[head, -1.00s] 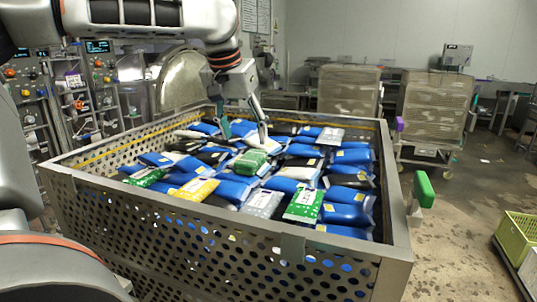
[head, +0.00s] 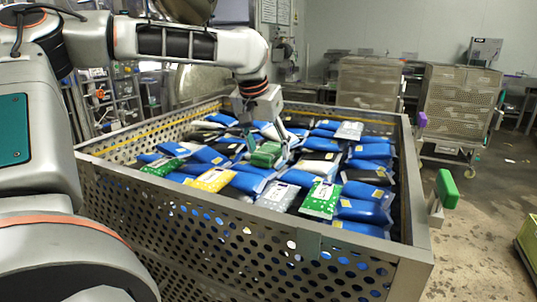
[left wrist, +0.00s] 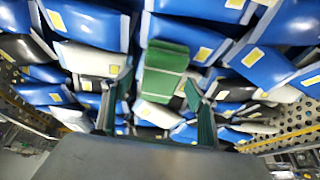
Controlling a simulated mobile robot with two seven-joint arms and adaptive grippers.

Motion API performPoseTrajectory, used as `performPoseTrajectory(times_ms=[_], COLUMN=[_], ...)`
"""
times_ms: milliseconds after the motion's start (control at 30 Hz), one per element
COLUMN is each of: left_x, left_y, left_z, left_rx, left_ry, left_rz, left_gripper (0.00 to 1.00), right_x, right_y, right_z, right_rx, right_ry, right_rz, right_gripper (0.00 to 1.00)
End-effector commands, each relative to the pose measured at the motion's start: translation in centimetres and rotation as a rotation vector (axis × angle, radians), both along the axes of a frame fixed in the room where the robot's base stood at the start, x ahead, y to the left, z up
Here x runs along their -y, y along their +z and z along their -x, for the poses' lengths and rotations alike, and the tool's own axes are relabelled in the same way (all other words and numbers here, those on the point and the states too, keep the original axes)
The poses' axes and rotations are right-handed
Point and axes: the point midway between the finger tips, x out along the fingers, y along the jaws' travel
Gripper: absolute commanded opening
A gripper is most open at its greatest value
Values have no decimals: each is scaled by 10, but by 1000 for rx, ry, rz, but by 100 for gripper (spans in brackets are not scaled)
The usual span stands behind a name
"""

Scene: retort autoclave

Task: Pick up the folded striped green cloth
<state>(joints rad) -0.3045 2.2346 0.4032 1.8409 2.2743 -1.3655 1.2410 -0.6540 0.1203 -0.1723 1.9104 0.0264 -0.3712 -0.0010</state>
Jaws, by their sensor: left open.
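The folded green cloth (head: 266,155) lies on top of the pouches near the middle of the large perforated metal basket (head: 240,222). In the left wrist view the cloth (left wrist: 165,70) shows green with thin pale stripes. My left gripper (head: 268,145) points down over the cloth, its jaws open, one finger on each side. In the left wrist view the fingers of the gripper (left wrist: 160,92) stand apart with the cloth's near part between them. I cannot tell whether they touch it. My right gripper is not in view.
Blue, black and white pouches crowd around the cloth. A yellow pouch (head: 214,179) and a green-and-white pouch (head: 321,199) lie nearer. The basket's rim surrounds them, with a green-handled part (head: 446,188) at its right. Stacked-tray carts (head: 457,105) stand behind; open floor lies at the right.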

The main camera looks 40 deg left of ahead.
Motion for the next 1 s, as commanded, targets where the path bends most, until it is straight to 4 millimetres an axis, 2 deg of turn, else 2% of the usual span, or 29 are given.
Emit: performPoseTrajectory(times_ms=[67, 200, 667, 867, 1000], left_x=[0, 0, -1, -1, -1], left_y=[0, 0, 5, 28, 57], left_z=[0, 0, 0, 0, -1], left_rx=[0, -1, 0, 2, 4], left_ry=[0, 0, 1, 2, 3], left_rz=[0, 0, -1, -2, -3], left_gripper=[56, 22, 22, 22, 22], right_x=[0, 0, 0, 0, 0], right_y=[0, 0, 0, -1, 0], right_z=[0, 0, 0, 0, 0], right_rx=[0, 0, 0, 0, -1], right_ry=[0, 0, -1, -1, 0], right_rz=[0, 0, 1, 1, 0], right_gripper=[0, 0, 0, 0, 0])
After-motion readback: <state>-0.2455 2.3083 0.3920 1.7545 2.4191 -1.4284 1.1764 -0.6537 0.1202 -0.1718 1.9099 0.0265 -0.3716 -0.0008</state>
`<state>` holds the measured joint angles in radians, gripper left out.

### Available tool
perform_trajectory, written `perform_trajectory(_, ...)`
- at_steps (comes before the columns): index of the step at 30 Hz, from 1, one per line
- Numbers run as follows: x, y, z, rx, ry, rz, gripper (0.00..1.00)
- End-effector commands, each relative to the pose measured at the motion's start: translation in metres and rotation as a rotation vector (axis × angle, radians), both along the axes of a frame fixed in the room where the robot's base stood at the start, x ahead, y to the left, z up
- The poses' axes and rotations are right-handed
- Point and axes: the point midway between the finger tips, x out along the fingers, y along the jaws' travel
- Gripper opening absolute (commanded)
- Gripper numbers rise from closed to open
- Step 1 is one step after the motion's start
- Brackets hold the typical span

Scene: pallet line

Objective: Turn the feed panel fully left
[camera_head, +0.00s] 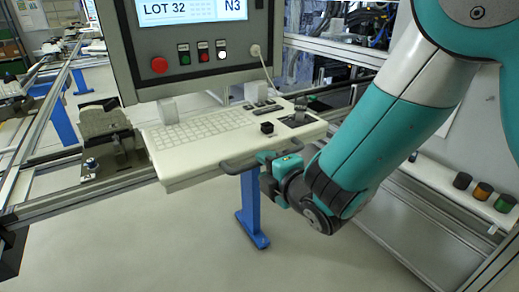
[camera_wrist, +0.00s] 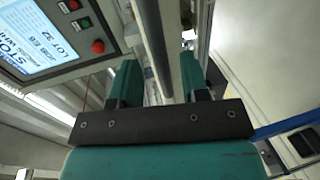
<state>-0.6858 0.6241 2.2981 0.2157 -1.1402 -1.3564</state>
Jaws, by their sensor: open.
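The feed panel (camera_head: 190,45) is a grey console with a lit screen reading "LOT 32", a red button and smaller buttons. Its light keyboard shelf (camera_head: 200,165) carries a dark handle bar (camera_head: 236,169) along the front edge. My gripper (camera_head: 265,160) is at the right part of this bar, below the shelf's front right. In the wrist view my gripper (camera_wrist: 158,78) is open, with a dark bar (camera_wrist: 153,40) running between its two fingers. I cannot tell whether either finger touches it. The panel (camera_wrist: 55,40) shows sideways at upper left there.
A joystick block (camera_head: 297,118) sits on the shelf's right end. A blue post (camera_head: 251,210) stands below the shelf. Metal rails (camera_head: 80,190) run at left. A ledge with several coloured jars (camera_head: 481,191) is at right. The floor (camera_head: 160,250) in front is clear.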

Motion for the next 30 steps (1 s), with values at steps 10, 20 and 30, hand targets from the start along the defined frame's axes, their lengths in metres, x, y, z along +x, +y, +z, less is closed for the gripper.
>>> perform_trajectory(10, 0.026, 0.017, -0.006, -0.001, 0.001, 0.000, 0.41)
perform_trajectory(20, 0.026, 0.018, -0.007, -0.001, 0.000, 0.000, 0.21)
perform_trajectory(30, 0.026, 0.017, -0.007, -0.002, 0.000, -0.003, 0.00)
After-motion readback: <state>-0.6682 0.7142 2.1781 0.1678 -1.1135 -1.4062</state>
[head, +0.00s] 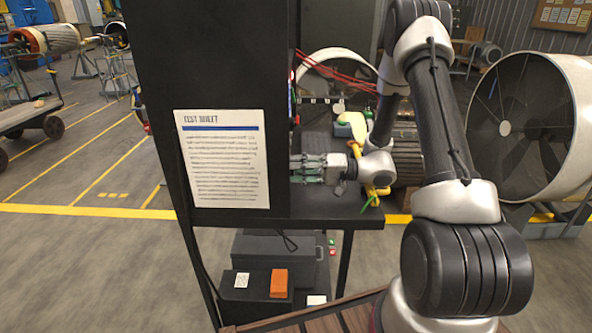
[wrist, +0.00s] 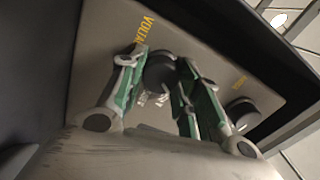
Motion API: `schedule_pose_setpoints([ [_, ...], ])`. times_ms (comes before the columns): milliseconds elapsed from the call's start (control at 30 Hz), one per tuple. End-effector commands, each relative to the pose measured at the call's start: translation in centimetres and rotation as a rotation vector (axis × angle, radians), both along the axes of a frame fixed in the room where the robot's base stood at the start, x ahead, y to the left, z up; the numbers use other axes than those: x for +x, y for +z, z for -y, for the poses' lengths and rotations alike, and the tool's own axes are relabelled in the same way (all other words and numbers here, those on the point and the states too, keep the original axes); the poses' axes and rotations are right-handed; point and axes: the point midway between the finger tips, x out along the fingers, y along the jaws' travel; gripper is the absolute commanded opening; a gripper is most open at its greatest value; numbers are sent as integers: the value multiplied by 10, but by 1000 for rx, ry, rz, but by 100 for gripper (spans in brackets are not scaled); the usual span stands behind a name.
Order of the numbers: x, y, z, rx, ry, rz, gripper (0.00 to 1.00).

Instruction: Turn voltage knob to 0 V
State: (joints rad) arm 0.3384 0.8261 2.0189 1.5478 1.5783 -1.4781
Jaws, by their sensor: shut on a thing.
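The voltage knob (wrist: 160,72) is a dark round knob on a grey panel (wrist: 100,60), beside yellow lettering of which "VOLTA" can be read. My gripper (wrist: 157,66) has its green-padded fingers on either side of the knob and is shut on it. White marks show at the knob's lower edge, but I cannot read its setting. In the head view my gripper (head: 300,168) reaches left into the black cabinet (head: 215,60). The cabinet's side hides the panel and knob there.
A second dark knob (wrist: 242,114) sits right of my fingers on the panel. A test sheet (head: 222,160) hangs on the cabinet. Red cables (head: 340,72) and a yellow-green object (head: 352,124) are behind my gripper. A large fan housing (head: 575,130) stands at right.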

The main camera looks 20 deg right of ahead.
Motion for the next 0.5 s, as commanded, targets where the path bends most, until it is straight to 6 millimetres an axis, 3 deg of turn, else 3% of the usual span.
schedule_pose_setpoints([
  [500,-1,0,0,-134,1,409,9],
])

*Aim*: Copy exactly the lines from the one containing "Order of the" through the last line of the records, both included, and nothing else.

*Exercise output*:
Order of the numbers: x, y, z, rx, ry, rz, gripper (0.00 to 1.00).

Instruction: Turn voltage knob to 0 V
State: (joints rad) arm 0.3384 0.8261 2.0189 1.5478 1.5783 -1.4781
Jaws, by their sensor: shut on a thing.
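The voltage knob (wrist: 160,72) is a dark round knob on a grey panel (wrist: 100,60), beside yellow lettering of which "VOLTA" can be read. My gripper (wrist: 157,66) has its green-padded fingers on either side of the knob and is shut on it. White marks show at the knob's lower edge, but I cannot read its setting. In the head view my gripper (head: 300,168) reaches left into the black cabinet (head: 215,60). The cabinet's side hides the panel and knob there.
A second dark knob (wrist: 242,114) sits right of my fingers on the panel. A test sheet (head: 222,160) hangs on the cabinet. Red cables (head: 340,72) and a yellow-green object (head: 352,124) are behind my gripper. A large fan housing (head: 575,130) stands at right.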

The main camera looks 20 deg right of ahead.
Motion for the next 0.5 s, as commanded, targets where the path bends most, until it is straight to 6 millimetres an axis, 3 deg of turn, else 3% of the usual span.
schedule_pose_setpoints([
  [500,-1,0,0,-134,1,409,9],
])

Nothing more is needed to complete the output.